Biz özel ilişkilerimizde insanların ismini, nerede oturduğunu, görsellikle alakalı da bir kaç bir şeyi bildiğimizde karşımızdaki insanı tümüyle tanıdığımızı zannederiz. Ancak kişiyi tanımak bu demek değildir.
Kişiyi tanımak, onun neleri sevip neleri sevmediği, nelere karşı öfkelendiği ve bu öfke anında nasıl davrandığı, ailesi, yaşamı, konuşabildikleriniz, tartışabildikleriniz, birbirinize kattıklarınız, size nasıl davrandığı, ortak ya da ayrı noktalarınız, paylaşabildikleriniz ve hatta belki paylaşamadıklarınızdan öğrendikleriniz, duyguları, ilişkiniz için verdiği çabası, sevgisi ve sevgisini size gösteriş biçiminde gizlidir.
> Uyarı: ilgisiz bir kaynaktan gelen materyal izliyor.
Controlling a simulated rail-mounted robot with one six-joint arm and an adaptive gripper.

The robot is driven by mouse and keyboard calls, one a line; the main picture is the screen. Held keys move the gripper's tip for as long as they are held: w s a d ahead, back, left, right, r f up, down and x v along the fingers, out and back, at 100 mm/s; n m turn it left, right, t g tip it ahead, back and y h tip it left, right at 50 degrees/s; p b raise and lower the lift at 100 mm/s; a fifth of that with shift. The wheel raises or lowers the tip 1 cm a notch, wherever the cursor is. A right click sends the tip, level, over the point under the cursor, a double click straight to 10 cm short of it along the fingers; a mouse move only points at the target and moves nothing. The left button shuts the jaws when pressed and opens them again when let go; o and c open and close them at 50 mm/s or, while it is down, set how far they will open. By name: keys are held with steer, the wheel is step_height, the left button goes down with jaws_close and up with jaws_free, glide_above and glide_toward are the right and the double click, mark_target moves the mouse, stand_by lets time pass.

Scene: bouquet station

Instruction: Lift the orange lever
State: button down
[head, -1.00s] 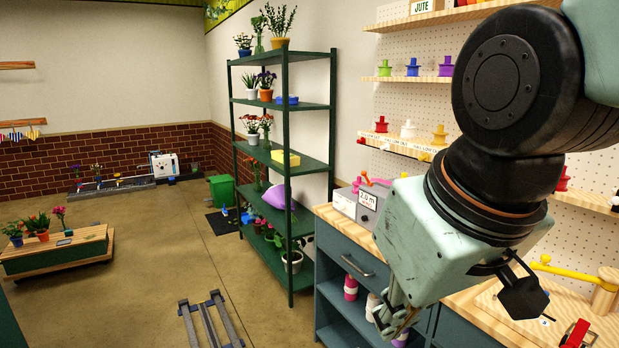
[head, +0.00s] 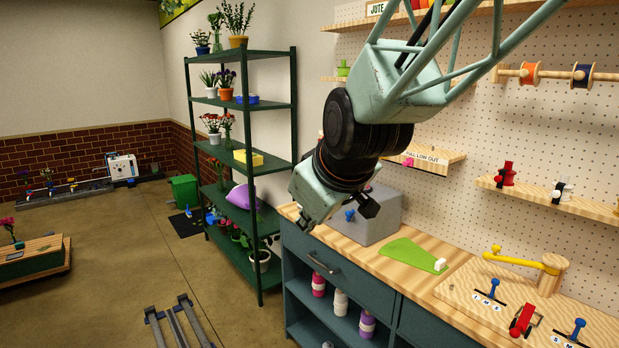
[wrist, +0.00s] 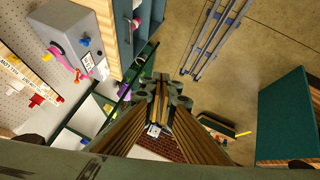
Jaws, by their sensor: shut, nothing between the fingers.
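The bench (head: 425,262) holds a green plate (head: 410,254), small blue levers (head: 491,290) and a red device (head: 523,320). A green plant shelf (head: 254,190) stands to the left. Shelves jut from the pegboard above. Floor rails (head: 180,325) lie in front; the floor between is clear.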

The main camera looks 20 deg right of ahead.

Kişiyi tanımak; Birinin sevgisiyle ruhunuza dokunabilmesi, sizin de ruhunuza dokunduğunu hissedebilmenizdir.
Bu noktalardan biri ya da bir kaçı atlanarak ilişki ilerlediğinde tüm o görülmeyen, daha
doğrusu çoğu zaman görülmek istenmeyen tüm bu noktalar büyük bir sorun yumağı halinde karşınıza çıkacaktır. Birçok kişinin umudu tabi ki de her zaman partnerinin olumlu yönleriyle karşılaşması, bunun da yüzünde tatlı bir gülümseme, gönlünde hoşnutluk oluşturması yönündedir.
Ancak çoğu flört döneminde yaşanan ilişkilerin, evliliğe gitmiş olanlarının yüzde 90’nında kişiler partnerlerinin flört döneminden çok daha farklı olduğunu savunur ve bunun için kullanılan en klasik cümle, ‘evlilik seni değiştirdi’ dir. Burada değinilmesi gereken, gözden kaçırılan iki nokta var. Birincisi evlilik kimseyi büyük ölçüde değiştirmez, bu durum sadece ilişki döneminizde görmek istediğiniz ve gördüğünüz olmak üzere iki bölüme ayrılır. Bu da evlilik öncesi ve sonrası olarak adlandırılır.
İkinci nokta ise, neden birçok kişi flört döneminde bazı şeyleri görmez? Ya da görmek istemez? Bu her ne kadar geniş bir cevabı içerse de, bunu mümkün mertebe kısa ve sizleri tatmin edici cevaplarla açıklamaya çalışacağım.
1. Eğer kişi sevginin ne demek olduğunu bilmiyorsa, flört döneminde yaşamış olduğu tüm olumsuzluklara göz yumarak, sessiz kalacaktır.
2. Geçecek ümidinin olması. İkinci maddenin aslında birinci ile güçlü bir bağlantısı bulunmaktadır. Birçok kişi merhameti ve vicdanı sevgi ile karıştırır. Merhamet uğruna yürüttüğü ilişkisinin daha sonra sınavı olacağının farkında değildir. Ve buna dayanaraktan kişi kendisine olumluyu görmek için nedenler aramaya başlar. Burada bulduğu en anlamlı neden ise tüm ilişki içerisinde yaşadığı olumsuz durumların evlilikten sonra geçeceği düşüncesidir.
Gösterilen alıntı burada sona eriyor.